It is difficult to parse Minerva’s lyrics since they melt in the mix and fuse into whole plastic with the music, thereby eliminating any mind/body problem. Cabaret Cixous is a transcendent listening experience.
Maria Minerva has the potential to be one of the most entertaining and relevant artists of the very near future. Instead of commodifying ideas already dealt with and absorbed decades ago, she creates her own concepts and disseminates them in tractates figuratively bedazzled with chintzy Swarovski crystals.
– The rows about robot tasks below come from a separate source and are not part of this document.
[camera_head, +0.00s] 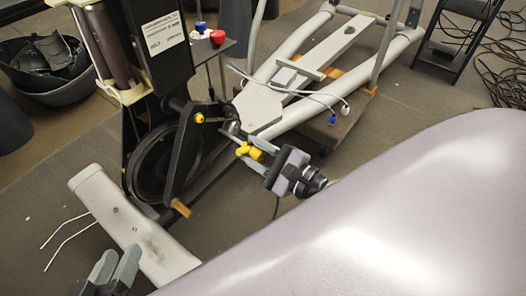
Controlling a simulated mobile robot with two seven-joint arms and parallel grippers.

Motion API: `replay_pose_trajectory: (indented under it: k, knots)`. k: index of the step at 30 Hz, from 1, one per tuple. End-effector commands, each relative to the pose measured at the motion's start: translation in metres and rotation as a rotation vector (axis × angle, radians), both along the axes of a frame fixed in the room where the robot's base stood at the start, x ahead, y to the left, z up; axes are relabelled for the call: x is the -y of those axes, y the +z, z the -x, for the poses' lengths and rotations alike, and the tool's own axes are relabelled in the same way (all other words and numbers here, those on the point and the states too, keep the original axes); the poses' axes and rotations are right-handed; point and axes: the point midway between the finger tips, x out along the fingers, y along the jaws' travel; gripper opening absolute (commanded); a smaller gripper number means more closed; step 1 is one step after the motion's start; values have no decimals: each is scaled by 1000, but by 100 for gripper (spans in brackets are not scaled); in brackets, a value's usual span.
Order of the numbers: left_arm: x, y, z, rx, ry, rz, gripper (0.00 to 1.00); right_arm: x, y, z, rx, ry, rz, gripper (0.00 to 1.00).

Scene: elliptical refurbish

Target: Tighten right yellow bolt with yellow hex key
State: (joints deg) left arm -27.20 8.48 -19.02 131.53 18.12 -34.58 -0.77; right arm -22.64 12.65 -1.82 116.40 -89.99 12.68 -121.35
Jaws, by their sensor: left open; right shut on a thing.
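My right gripper (272,167) is shut on the yellow hex key (257,153), near the elliptical's crank area. A yellow piece at the key's far left end sits close to the grey joint of the machine; I cannot tell whether it is the right yellow bolt or part of the key, nor whether the key is seated. Another yellow bolt (199,118) shows on the black crank arm, further left. My left gripper (118,267) is open and empty at the lower left, above the grey foot of the machine.
The elliptical's grey foot (118,222) lies at lower left, beside the black flywheel (158,165). Grey rails (388,58) extend to the upper right. A black bin (62,88) stands at upper left.

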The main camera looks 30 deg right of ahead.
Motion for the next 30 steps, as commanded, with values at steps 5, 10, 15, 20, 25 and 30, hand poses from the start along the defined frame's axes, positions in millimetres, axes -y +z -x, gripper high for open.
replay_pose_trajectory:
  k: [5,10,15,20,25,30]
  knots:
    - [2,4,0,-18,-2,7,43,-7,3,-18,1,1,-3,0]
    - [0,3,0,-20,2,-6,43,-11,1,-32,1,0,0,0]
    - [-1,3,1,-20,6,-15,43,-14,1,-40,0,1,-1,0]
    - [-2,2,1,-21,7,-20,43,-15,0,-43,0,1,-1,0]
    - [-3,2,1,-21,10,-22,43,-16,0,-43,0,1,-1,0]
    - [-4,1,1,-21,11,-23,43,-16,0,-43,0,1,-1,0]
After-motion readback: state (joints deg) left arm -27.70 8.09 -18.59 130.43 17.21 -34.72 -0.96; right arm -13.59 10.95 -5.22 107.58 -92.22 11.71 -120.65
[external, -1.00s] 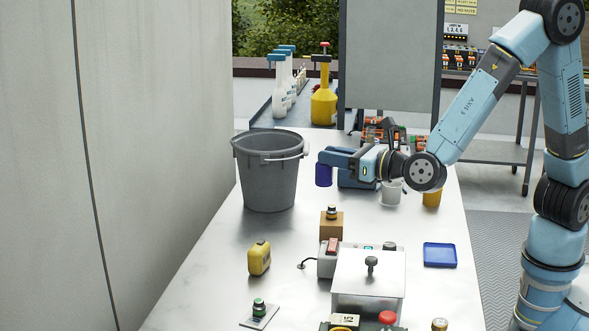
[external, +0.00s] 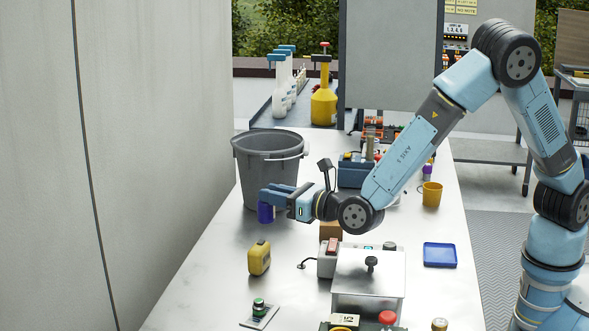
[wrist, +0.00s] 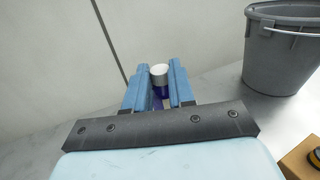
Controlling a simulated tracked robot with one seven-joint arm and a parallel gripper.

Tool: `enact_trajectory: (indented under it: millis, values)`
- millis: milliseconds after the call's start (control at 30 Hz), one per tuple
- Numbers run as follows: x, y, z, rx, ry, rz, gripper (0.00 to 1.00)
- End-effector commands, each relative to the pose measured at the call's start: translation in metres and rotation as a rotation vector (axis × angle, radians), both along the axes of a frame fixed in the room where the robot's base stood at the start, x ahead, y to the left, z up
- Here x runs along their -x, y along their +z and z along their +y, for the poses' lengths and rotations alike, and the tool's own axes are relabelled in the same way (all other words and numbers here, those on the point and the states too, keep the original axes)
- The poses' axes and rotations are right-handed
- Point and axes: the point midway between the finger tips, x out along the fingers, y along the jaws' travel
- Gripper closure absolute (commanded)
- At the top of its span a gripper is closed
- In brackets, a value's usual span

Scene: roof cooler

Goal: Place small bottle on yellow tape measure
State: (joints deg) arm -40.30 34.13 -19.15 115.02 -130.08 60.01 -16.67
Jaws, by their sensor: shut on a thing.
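My gripper (external: 270,192) is shut on a small bottle (external: 265,213) with a dark blue-purple body. In the wrist view the bottle (wrist: 160,76) shows its white top between the two blue fingers (wrist: 158,90). The bottle is held upright, in front of the grey bucket in the external view. The yellow tape measure (external: 259,258) stands on the white table, below and slightly left of the bottle in the picture. It is not visible in the wrist view. The bottle and the tape measure are apart.
The grey bucket (external: 268,160) stands behind my gripper; it also shows in the wrist view (wrist: 280,50). A cardboard-brown block (external: 330,230) and a grey box with a red switch (external: 328,262) stand to the right. A green button on a plate (external: 259,309) lies nearer the camera.

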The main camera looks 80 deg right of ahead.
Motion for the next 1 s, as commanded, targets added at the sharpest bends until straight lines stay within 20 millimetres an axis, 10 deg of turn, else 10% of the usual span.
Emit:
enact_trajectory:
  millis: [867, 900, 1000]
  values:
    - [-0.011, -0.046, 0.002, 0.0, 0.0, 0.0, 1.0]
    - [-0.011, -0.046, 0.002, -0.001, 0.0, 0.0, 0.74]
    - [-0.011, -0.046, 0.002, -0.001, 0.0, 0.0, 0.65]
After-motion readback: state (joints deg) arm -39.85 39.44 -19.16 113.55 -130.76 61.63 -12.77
A Master’s student of Aural and Visual Culture at Goldsmiths College in London, Maria Minerva has set up house somewhere between Caberet Voltaire and the Victoria and Albert Museum. Born Maria Juur in Tallinn, Estonia, more than twenty years ago, Maria Minerva, in Juur’s own words, “is myself as my own little sister, born out of need to do whatever.”
“Whatever,” that default reply of her generation to any question too taxing, is an embrace of her own desire and understanding of the beauty of very, very lo-fi home recording equipment, a Dada stance not unreminiscent of New York’s early eighties no wave, a dancing queen’s smooth rhythms and a wry sense of humour. The album title is a nod in the direction of Hélène Cixous, the French philosopher who exhorted women to communicate with their bodies, not about their bodies.
It is difficult to parse Minerva’s lyrics since they melt in the mix and fuse into whole plastic with the music, thereby eliminating any mind/body problem. Cabaret Cixous is a transcendent listening experience. Though unambiguously feminine, Minerva is a badass with the drum machine and though gauzy, her melodies are layered with detail – like a J.M.W. Turner London landscape. And I just can’t get the lilting, perfume puff chorus of “Luvcool” out of my head.
Cabaret Cixous is available on Not Not Fun.